## START

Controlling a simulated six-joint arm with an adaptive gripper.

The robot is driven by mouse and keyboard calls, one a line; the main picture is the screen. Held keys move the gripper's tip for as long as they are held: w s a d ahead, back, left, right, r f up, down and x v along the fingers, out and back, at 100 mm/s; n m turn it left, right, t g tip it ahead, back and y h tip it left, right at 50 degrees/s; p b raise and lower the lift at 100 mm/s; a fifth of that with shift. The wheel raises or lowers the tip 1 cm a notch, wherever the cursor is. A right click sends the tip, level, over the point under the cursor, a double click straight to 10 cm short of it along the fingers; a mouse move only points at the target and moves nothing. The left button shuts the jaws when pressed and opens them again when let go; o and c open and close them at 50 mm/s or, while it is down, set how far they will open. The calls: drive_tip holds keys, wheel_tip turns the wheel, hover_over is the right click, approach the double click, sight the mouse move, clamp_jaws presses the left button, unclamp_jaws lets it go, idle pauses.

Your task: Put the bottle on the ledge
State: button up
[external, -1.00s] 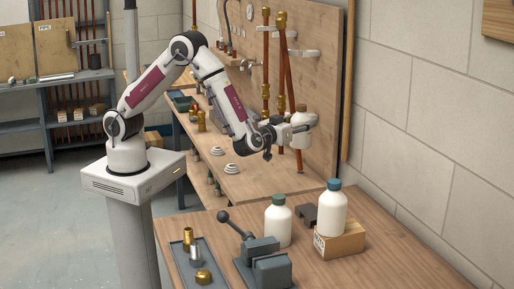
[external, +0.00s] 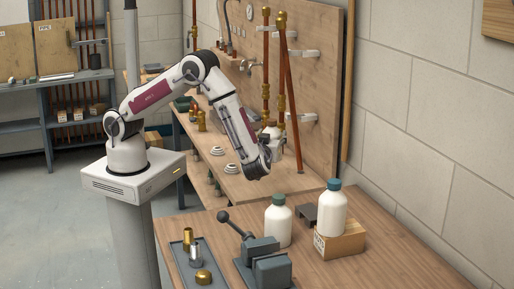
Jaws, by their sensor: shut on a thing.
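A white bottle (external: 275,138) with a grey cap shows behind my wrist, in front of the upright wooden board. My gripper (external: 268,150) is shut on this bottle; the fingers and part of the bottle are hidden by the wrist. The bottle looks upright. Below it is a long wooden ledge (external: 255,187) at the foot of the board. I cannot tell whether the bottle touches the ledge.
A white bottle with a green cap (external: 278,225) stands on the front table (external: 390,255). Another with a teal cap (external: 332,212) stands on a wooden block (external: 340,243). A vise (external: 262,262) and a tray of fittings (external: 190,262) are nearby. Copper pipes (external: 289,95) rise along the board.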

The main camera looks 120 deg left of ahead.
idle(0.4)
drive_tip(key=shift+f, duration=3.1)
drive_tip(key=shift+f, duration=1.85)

## END
## START

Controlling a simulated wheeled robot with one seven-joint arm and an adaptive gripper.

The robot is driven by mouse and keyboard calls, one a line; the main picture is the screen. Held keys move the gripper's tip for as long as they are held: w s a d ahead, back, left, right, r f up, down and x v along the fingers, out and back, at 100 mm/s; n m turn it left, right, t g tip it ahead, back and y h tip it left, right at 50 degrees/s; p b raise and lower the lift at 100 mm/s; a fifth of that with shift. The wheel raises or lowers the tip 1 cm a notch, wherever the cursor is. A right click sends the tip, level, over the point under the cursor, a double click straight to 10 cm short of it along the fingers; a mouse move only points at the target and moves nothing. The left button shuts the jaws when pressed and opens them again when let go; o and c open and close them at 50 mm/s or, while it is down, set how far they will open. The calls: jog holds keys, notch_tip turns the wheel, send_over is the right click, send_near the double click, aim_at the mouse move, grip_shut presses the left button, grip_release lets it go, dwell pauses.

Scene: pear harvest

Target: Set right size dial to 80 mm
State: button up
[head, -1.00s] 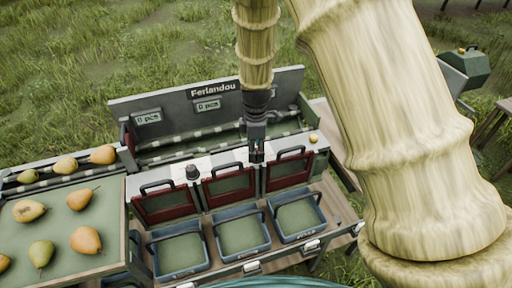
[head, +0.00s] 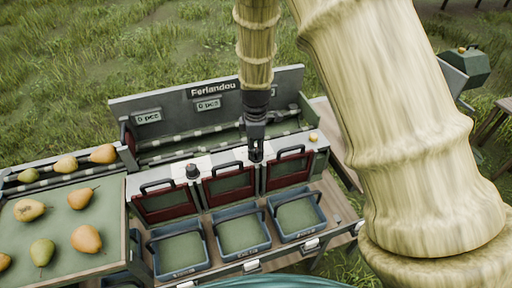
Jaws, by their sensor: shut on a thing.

## END
## START

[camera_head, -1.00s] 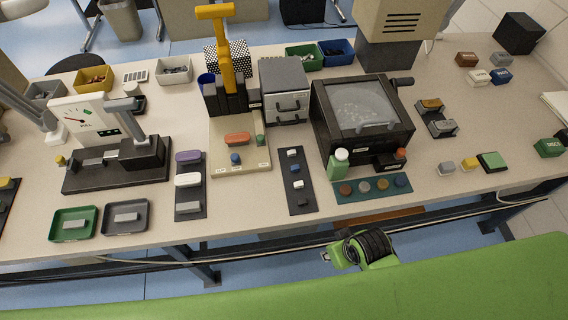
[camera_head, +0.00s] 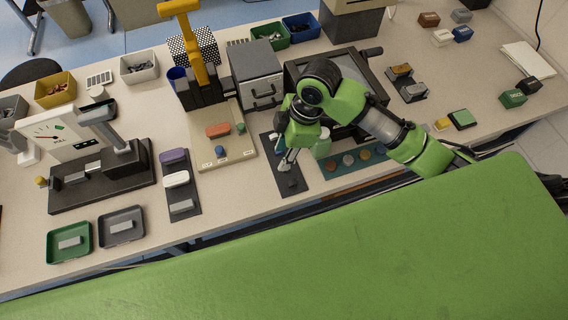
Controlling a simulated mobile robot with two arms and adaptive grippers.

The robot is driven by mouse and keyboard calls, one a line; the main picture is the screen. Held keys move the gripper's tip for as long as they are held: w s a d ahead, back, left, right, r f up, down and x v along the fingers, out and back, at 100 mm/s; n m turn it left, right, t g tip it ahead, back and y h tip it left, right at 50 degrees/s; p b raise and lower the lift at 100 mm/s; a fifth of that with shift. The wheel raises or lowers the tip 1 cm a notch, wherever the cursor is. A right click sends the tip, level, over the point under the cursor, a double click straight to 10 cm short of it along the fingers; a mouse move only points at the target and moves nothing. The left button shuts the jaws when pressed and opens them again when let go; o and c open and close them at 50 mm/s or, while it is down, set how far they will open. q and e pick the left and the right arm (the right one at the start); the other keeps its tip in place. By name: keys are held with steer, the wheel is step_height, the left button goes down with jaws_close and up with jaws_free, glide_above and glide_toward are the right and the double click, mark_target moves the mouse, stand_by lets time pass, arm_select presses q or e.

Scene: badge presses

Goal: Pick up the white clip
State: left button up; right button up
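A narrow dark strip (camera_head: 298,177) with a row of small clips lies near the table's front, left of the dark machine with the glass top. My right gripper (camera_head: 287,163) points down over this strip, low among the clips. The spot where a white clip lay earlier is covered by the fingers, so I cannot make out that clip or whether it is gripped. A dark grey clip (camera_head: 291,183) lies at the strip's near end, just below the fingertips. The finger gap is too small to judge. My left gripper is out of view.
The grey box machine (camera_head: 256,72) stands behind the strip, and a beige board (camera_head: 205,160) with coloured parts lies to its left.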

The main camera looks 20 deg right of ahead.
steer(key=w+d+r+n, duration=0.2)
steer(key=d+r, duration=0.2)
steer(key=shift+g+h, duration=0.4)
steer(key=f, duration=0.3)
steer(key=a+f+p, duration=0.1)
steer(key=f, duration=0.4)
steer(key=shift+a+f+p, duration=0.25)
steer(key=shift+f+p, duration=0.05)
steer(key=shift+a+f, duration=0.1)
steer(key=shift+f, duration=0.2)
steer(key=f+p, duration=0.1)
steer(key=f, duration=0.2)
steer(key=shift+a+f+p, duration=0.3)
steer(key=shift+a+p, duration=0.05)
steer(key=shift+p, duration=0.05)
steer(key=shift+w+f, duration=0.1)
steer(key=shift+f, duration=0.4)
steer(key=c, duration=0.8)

## END

Work to be completed = State how many lines include the string "Scene". Give no other information.

Complete response = 2